Polson is reprising his popular portrayal of Elwood P. Dowd in the Actors Group production of "Harvey." It's the second time in a year that TAG has done the show, and Polson's performance last spring helped make the first staging of the whimsical story one of TAG's most successful productions.

Playwright Mary Chase's Pulitzer Prize-winning story about a gentle, wealthy eccentric whose best friend is an invisible 6-foot rabbit is set in a small American town sometime in the early 1940s. Most American men were clean-shaven in those days. So was Jimmy Stewart when he played Elwood in the classic film. On the other hand, Elwood would have grown up at a time when older men still considered beards fashionable, and as a guy out of step with modern society, well, who says Elwood couldn't have had an old-fashioned beard?

"There's nothing that really spells it out in the script, but as I see him, he's not really concerned with such things as fashions or what's up to date and what's passé. It doesn't enter into his mind," Polson said.

Whatever the rationale, this is the third time that Polson has played Elwood. He first appeared in the role in 1988 in a theater outside Washington, D.C. At that audition he told the director that he'd wanted to play Elwood for years and that he wouldn't accept another role.

"I'd seen it in the '40s, and Joe E. Brown was playing Elwood, and I thought it was great. I didn't start acting until I was in my mid-50s, but it was a thing that I had in the back of my head -- if I ever did a play, that was the one I wanted to do."

Polson got the part.


Presented by The Actors Group
Where: Yellow Brick Studio, 625 Keawe St.
When: 7:30 p.m. Fridays and Saturdays, and 4 p.m. Sundays, through April 7.
Tickets: $10
Call: 591-7999

Aside from the question of personal values, Polson has had another reason in recent years to keep his beard intact. He enjoys a parallel career appearing as Gen. Robert E. Lee at Civil War conventions and re-enactment events. Would Lee appear with a fake "Santa Claus" beard? Never in a million years!

"There's no way I could shave (and be a credible general)," Polson said.

Hawaii got an opportunity to see him as Lee in full uniform last May when he and Earll Kingston presented their two-man play, "We Meet at Appomattox," as a work in progress at TAG. (Act 1 leads up to Lee's surrender of the Army of Northern Virginia to Ulysses S. Grant at Appomattox, and was written using government documents, eyewitness accounts and the public statements of Lee and Grant; Act 2 offers the playwrights' educated guess on what the two discussed when Lee visited Grant in the White House in 1870.)

A suggestion that the DOE should fund the show for performances at local high schools is moving forward. TAG principal Brad Powell received funding from the DOE; Polson and Kingston performed Act 1 for the cameras in December; and the piece is now being edited for school use.

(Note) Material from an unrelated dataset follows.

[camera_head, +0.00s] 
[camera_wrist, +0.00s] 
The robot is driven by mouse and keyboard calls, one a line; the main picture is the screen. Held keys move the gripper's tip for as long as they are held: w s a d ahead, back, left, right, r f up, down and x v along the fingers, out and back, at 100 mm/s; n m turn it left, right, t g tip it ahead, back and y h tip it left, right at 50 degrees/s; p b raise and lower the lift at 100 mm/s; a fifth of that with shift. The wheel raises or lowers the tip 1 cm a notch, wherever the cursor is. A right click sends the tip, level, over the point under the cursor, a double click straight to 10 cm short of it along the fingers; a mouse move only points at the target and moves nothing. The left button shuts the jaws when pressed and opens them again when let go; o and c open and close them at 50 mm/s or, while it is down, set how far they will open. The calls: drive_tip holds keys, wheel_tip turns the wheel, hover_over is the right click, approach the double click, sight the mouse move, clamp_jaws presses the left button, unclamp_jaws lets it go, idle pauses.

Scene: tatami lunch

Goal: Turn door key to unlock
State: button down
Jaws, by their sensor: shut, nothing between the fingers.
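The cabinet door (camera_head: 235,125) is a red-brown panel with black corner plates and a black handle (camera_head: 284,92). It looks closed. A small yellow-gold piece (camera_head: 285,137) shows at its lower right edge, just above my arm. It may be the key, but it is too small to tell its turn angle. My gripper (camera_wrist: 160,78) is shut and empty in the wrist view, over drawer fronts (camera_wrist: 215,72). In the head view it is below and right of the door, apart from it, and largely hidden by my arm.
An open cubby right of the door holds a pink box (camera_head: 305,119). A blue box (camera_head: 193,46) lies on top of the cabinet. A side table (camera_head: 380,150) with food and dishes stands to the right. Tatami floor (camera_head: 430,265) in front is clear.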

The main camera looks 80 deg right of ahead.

Polson and Kingston have also gotten good response elsewhere.

"We took it to the Chicago area where they were having a Civil War re-enactment, and actually got a standing ovation at one of our shows, which just really blew Earll and me away. I think we're going to take it back there again, and we've had some feelers from a theater in Half Moon Bay, just across the bay from San Francisco, so things are looking interesting."

But back to "Harvey." Polson says he's having a great time. Patrick Casey, S. Rick Crump and Mary Frances Kabel-Gwin are also returning from last year's TAG production. Po'okela Award-winning actress Dorothy Stamp is one of 10 new cast members. Jake Cofone is making his local debut as the show's director.

"I think we've got a really good cast, and I'm enjoying working with Jake. I don't want to reveal any secrets, but there are going to be some new twists and some surprises in this show that we didn't have in the last one. We're just hoping that it will be as successful as it was last year."

What's made "Harvey" so popular all these years?

"I think it's a play that is comfortable to people. It was written right in the middle of World War II, and it makes no illusions whatsoever to the war or anything that was going on. I think it was popular at that time because it was an escape mechanism, and there are a lot of things going on today that people want to escape from -- even at this time last year (before the Sept. 11 attacks). A telephone and a taxicab are about the only modern conveniences that are mentioned.

"It's light, but there are some pretty deep philosophies going on in there. It's one of my favorites, definitely."